Gue belum pernah lihat waitress
yang nawarin makanan seagresif itu, mirip pemandangan di terminal saat bus-bus
berebut penumpang. Apakah cara pemasaran mereka membuat gue tertarik beli?
Boro-boro, yang ada gue malah takut dan malas mendatangi kios-kios tersebut.
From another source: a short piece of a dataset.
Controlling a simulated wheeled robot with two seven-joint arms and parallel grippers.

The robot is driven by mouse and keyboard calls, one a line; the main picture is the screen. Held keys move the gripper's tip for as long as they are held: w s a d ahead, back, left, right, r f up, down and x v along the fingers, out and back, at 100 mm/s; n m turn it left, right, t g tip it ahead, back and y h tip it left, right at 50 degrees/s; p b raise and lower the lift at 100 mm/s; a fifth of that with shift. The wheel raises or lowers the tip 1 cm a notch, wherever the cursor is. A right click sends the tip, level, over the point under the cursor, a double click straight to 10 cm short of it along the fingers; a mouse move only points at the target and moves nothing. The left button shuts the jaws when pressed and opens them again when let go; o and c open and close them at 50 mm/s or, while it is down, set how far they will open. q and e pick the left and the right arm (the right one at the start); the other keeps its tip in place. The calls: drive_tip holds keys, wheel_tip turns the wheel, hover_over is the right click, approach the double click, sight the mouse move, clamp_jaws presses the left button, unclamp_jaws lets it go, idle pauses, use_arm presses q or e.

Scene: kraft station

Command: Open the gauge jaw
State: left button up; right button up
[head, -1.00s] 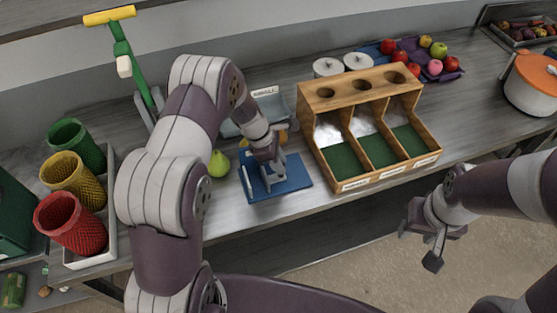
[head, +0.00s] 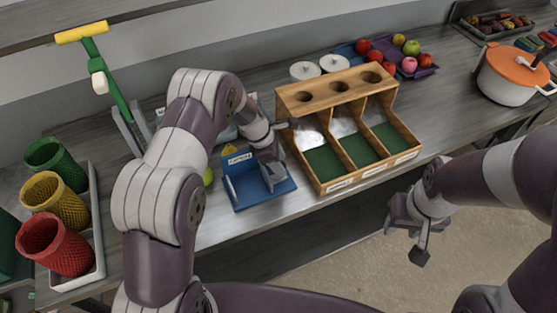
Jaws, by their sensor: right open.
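The gauge (head: 250,199) is a blue plate with a pale upright jaw at its left end and a small white label at its back. It lies near the front edge of the counter. My left gripper (head: 273,178) points down over the right part of the gauge, at a pale upright piece there. Its wrist and fingers hide much of that piece, so its contact and finger gap cannot be made out. My right gripper (head: 406,242) is open and empty, in front of the counter at the right.
A wooden three-compartment box (head: 345,185) with green floors stands close right of the gauge. A green pear (head: 208,177) is just left of it. An orange-lidded pot (head: 512,75) is far right.

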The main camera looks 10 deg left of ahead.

Akhirnya gue memilih beli fast food, satu-satunya yang tidak meneriaki calon
konsumen. Nyokap dan adik gue milih kios paling sepi di pojokan, jauh dari
tatapan “bernafsu” para waitress agresif.
Sambil makan, gue kembali
memikirkan apa yang gue renungkan di awal tulisan ini. Para waitress itu
berusaha sebaik mungkin mendatangkan pelanggan agar makanan yang mereka jual
bisa laku. Pasti capek berteriak-teriak sekencang itu sepanjang hari demi
mengimbangi bisingnya musik disko alay yang disetel begitu keras di sana. Rasa sebal
yang tadinya muncul mulai berubah menjadi empati. Sayang gue keburu beli
fast-food karena kesan pertama dari para waitress itu begitu menakutkan, dan
mungkin banyak yang mengalami kejadian serupa seperti gue. Akhirnya uang yang
bisa dipakai membantu usaha kecil masuk ke kantong para konglomerat pemilik
franchise fast-food..(mulai melantur karena kebanyakan mikir)
Gue nggak benci fast-food,
sekali-sekali oke lah. Waktu itu juga sebenarnya gue nggak begitu pingin beli
fast-food, tapi yah karena gue keburu ilfeel duluan akhirnya jatuhlah pilihan
pada produk ayam..yang sebenarnya baru gue makan dua hari sebelumnya. Giliran badan gue yang teriak-teriak karena keseringan disuruh mencerna karbo dan garam.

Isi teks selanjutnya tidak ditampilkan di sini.